The car maker claims the replacement for the 107, which will also be the basis of the new Citroën C1 and Toyota Aygo due to be announced next week, is more stylish and less basic than before. To this end, the range includes a convertible model called the 108 TOP!, featuring a roll-top roof, in addition to the more conventional mix of three and five-door hatchbacks.
At 3,470mm in length and 1,620mm wide, the 108 is around the same size as the old 107. With kerbweights from just 840kg, it’s about as light, too. As before, it is powered by a 1-litre, 68bhp, three-cylinder petrol engine, mated to either a manual or automatic gearbox.
There are three versions of this engine emitting 88, 95 and 97g/km CO2 respectively, making each exempt from road tax. In addition, there is now a larger, 1.2-litre three-cylinder engine producing 82bhp and 99g/km CO2 meaning it, too, is zero-rated for tax, at least under current rules.

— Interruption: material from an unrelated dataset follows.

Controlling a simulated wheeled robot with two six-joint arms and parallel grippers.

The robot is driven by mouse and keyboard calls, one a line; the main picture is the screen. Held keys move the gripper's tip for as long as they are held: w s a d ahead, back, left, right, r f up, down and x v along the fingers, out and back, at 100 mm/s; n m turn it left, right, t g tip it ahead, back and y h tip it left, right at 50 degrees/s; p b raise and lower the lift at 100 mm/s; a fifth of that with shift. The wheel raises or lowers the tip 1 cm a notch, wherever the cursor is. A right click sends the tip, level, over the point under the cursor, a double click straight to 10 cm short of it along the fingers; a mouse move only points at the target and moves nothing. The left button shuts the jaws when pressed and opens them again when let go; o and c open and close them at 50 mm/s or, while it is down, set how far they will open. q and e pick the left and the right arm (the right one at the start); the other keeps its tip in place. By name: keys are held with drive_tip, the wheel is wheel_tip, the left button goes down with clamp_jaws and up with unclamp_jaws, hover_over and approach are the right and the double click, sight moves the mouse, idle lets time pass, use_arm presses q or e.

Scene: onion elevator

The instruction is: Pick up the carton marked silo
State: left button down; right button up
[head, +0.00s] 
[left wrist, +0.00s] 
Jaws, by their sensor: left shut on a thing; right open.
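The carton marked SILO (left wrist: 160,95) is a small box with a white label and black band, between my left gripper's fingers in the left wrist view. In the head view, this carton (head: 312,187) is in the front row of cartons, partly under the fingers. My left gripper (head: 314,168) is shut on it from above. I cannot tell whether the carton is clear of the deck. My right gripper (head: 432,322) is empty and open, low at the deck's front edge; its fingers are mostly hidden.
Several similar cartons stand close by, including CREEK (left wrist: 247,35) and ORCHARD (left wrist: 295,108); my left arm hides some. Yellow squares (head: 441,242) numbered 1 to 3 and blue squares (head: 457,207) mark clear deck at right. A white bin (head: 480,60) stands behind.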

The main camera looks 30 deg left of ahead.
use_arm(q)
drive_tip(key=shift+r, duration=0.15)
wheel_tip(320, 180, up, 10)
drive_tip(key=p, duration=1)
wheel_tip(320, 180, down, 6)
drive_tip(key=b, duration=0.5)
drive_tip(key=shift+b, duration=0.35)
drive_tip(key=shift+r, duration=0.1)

Meanwhile, in a bid to score five stars in the Euro NCAP crash tests, Peugeot has equipped the 108 with six airbags, antilock brakes with brake force distribution, electronic stability control and a speed limiter.
In keeping with its small-car cheekiness, the 108 can be personalised with a range of two-tone as well as exotic single-colours that include Purple Berry ‒ what Peugeot describes as a “stunning shade of violet”. In addition there are seven personalisation themes, three interior ambiences and a choice of six trims.
Peugeot promises the interior of the 108 will be more upmarket. It features MirrorLink connectivity which allows the driver to use the car’s 7in multi-media screen as if it where their phone’s touchscreen.
The new 108 goes on sale in July at prices still to be announced.